Bu küçüklüğümden beri hiç alışık olmadığım bir manzara.
Gerçi binlerce yıllık geçmişinde salgın hastalıklara alışkın bir yer Kemeraltı.
Örneğin pek çok kolera salgını vakasından birini, İzmirlilerin “Büyük Kolera” adıyla andıkları 1865 salgını Kemeraltı bölgesinden yayılmıştı.İzmirli doktor A. Cricca’nın hazırladığı rapora göre 1865 yılındaki kolera salgını, kente “öfkeli bir intikamcı gibi, merhametsiz, acımasız ve aniden” 24 Haziran’da indi. İlk vaka Mekke’den gelen bir hacıydı. Mezarlıkbaşı’nda Yahudi Mahalleleri’nin arasında bulunan Lazaretto’ya yatırılan hasta birkaç gün sonra öldü.

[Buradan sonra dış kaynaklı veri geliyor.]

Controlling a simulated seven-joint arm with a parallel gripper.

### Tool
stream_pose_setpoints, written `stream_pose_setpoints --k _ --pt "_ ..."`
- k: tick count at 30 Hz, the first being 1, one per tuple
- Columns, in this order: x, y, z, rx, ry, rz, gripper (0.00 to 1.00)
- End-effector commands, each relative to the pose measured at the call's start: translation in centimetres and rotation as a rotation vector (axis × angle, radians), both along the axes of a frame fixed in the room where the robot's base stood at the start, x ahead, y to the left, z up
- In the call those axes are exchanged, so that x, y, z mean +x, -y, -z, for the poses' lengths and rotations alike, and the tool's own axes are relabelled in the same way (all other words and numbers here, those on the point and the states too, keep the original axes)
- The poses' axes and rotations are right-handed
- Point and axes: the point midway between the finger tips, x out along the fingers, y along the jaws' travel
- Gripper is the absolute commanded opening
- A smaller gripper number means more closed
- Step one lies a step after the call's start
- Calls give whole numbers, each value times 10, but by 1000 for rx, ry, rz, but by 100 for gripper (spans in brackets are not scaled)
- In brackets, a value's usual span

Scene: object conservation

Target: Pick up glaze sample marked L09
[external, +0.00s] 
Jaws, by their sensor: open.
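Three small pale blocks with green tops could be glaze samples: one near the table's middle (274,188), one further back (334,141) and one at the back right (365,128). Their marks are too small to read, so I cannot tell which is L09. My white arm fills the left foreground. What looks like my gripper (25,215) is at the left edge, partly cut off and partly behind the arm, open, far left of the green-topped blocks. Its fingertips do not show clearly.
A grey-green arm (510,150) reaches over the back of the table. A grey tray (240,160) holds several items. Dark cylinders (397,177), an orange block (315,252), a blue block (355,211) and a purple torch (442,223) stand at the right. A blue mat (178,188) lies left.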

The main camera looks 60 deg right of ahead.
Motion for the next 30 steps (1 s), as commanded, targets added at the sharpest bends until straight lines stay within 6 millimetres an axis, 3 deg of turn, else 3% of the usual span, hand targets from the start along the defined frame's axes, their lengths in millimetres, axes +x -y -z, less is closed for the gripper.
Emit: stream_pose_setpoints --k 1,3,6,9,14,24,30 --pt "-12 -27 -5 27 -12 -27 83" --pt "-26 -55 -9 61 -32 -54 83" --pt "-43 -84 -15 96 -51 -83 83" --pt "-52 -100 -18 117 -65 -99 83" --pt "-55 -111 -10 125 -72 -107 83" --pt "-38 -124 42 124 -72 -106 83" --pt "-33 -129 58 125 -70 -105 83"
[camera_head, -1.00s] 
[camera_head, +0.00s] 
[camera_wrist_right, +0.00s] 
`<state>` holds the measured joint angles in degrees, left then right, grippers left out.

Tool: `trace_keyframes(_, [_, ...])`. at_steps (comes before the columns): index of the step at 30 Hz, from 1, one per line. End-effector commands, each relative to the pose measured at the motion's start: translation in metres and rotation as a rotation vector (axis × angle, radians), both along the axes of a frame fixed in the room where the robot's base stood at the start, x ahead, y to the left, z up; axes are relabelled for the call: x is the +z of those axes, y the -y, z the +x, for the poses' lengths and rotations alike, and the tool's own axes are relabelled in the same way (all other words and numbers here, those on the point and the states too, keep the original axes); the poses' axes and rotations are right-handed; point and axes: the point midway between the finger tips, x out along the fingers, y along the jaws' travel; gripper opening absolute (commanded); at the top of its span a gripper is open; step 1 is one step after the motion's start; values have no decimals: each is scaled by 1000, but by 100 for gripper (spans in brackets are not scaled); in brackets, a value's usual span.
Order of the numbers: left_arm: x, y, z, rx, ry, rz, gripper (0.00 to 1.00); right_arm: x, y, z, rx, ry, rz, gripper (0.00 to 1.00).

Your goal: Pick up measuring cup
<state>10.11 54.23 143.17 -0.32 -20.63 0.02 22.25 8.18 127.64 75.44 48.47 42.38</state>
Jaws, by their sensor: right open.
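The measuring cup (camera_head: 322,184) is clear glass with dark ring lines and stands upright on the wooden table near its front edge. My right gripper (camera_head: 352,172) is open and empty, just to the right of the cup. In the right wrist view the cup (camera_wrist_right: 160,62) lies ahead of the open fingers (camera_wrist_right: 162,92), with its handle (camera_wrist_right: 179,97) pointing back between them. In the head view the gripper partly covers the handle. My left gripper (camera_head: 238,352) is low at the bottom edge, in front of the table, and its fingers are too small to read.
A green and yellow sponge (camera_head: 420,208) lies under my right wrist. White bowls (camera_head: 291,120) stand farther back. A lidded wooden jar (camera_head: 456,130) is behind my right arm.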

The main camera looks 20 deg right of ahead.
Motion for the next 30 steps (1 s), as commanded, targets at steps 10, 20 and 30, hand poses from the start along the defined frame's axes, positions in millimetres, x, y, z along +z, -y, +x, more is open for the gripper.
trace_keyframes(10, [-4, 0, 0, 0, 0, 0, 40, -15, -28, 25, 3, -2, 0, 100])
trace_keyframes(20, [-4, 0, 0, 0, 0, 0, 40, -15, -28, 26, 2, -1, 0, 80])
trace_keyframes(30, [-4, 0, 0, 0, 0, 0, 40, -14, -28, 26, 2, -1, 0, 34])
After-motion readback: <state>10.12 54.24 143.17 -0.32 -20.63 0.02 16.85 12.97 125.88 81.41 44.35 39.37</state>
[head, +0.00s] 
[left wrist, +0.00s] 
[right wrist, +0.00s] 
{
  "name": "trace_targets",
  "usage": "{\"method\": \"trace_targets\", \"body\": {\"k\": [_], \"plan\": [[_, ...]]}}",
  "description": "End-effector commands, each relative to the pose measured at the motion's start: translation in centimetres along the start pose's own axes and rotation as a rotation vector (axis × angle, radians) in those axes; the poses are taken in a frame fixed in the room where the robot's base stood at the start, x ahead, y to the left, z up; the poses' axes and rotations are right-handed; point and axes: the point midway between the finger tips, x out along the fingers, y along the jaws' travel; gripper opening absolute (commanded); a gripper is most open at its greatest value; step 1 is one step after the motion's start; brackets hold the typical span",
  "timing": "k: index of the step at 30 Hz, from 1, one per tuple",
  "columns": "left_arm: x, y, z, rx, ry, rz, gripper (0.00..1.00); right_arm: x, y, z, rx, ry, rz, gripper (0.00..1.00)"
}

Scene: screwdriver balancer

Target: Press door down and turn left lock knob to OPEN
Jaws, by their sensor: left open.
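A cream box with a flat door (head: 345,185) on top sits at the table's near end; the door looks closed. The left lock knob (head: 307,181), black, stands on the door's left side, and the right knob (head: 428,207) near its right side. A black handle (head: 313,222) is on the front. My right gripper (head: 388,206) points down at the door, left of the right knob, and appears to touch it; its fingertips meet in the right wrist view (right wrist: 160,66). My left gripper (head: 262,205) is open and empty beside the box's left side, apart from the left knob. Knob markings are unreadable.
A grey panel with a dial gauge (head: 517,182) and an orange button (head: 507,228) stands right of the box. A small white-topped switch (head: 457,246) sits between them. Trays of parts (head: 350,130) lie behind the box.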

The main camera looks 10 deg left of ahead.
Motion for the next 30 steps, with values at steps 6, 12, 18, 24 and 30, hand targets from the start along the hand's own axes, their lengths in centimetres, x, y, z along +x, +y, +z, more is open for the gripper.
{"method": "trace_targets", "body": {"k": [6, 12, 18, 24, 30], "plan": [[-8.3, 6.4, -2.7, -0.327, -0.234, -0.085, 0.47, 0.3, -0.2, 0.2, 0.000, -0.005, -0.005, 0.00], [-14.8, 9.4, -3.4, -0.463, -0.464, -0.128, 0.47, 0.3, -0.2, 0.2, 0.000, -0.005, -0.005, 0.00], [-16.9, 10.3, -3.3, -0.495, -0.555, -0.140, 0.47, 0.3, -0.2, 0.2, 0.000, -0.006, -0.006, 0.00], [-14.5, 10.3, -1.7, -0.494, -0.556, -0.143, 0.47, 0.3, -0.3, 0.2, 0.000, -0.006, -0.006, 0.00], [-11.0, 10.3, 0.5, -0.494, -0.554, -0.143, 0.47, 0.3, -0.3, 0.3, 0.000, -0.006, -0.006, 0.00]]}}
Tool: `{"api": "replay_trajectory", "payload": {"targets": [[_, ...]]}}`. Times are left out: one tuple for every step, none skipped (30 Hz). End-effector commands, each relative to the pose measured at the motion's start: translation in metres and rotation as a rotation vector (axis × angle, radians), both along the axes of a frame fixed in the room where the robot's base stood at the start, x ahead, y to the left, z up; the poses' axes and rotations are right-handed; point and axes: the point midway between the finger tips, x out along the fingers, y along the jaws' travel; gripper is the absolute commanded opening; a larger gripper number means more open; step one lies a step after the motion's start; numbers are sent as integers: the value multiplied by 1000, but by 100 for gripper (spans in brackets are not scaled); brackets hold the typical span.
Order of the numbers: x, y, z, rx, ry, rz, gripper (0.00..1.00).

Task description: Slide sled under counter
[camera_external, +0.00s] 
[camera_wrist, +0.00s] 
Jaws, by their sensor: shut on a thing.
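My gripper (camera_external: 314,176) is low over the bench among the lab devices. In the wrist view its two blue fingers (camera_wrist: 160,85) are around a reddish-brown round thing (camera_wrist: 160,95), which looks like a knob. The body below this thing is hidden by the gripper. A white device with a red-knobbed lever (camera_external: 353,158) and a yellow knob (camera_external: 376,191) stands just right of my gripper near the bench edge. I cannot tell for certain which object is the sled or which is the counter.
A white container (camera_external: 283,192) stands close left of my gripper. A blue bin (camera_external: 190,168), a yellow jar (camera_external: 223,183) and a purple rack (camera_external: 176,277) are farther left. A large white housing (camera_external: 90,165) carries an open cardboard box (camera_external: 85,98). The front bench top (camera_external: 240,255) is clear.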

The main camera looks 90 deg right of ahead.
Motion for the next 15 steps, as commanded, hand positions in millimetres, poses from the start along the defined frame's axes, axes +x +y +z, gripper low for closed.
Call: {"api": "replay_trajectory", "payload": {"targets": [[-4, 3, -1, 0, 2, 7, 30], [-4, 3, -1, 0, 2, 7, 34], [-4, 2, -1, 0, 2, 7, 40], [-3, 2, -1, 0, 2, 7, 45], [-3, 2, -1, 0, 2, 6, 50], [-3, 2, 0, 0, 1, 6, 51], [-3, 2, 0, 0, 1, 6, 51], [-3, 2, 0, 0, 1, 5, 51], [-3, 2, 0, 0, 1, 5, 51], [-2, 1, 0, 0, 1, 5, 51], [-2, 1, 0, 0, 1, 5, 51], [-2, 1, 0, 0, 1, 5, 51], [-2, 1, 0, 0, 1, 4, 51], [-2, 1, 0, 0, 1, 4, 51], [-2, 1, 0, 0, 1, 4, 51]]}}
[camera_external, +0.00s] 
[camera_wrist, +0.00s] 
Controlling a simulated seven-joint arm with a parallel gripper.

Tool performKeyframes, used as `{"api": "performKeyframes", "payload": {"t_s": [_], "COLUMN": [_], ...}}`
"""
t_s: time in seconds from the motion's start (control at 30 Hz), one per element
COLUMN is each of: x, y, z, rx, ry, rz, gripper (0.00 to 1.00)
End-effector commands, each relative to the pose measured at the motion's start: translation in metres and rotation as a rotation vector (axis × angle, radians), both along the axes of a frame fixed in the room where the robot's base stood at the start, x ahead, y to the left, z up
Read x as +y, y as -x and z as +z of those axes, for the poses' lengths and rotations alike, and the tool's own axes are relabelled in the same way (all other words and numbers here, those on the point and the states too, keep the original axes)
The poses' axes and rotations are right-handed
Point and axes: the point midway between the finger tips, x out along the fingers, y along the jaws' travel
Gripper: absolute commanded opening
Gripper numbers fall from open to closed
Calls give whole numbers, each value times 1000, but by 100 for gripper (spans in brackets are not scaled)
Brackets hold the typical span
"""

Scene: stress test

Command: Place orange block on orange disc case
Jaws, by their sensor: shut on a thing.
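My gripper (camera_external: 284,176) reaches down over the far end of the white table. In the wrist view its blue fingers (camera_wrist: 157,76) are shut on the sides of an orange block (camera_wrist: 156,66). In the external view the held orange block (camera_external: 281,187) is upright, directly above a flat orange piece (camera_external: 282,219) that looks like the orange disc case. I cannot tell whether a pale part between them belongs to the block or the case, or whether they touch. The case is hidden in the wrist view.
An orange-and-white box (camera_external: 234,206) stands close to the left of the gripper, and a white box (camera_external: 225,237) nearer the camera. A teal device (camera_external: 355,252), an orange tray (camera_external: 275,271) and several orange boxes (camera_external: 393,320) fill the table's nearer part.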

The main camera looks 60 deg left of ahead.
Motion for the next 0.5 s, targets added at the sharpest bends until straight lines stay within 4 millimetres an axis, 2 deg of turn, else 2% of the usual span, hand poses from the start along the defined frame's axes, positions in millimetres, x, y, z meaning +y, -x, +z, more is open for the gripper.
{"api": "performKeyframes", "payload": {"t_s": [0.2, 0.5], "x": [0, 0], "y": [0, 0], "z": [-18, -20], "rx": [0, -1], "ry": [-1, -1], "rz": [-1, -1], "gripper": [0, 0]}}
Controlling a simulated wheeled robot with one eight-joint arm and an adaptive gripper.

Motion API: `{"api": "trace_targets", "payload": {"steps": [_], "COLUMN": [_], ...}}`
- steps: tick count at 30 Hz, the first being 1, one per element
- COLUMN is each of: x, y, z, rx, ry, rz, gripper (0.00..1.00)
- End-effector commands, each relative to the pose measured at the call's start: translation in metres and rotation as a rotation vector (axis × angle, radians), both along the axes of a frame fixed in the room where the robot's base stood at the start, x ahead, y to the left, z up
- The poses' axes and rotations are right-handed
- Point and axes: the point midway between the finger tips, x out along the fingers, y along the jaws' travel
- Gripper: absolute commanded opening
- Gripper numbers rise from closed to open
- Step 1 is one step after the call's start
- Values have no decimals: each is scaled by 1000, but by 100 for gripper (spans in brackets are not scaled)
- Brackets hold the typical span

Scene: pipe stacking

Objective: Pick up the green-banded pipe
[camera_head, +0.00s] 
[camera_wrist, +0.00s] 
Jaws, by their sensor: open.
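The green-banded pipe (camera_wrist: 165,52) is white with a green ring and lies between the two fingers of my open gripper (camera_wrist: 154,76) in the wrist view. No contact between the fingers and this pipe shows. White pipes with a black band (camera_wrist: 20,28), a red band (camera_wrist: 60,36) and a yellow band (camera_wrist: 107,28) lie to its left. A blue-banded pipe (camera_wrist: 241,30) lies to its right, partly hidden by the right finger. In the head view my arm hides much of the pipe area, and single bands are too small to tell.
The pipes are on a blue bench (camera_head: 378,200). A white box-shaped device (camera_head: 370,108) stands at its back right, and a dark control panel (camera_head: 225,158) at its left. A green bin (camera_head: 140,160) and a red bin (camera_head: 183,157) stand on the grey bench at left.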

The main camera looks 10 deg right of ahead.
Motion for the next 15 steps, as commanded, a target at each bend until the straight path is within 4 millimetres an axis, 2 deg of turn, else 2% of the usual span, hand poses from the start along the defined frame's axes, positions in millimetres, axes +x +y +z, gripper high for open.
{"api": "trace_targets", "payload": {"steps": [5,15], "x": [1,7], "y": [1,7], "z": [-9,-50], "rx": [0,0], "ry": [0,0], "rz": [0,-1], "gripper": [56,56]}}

Ölüyü yıkamak için görevlendirilen Rum kadını da dört gün sonra ölünce, salgının tetiklendiği anlaşıldı. Kısa sürede Yahudi Mahallesi’nde etkisini göstermeye başlayan salgın Türk, Ermeni, Rum ve Frenk mahallelerine sıçradı. 17 Temmuz’da bütün şehir halkı koleradan kırılmaya başlamıştı. (Kaynak: Dr.Erkan Serçe,01.04.2020 birgun.net )
Bize de bir salgın görmek nasip olmuş.
Fotoğraf çekmeye çıktığımda,açık söyleyim başta derin sessizlik beni ürküttü.
Tatlı telaşlar,esnaf davetleri,ürün pazarlamaları,çocuk kaçışları,labarba halindeki sesler…birbirine karışan baharat,fırındaki yeni pişmiş pide-ekmek kokuları...balıkçılar-sıcak midye servisleri…Hele ki lezzetine doyulmaz,bardakla suyunu içtiğiniz turşu…Yoktu evet hiçbiri yoktu.
Dükkanlar halbuki ne kadar küçükmüş.Asıl çarşı sokakmış.
Uzun sokaklardaki alanlar küçüleverdi gözümde.
Onu yücelten meğerse,hemen kapısının önündeki esnaf ve ürünleriymiş.Dikkat edin,Kemeraltı’nda hangi esnaf içeride müşteri bekliyor,kuyumcusu dahil ?
İşte onların yerine,kepenkler ile karşılaşmak sahiden bambaşka bir duygu oldu benim için.
Arada sırada tek-tük yürüyen insanlar; ya da her koşulda bir şeyler satma umuduyla açılan küçük tezgahlar,gerçeği değiştirmedi.
Neyse ki bu satırları yazdığım zamanda Kemeraltı’nın canlanmaya başladığına şahit oldum
Fakat açıklamalara baktığımda da , Kemeraltı canlanırken,virüs de paralel hareket mi ediyor acaba?
Göreceğiz…Aslında –umarım-görmeyelim.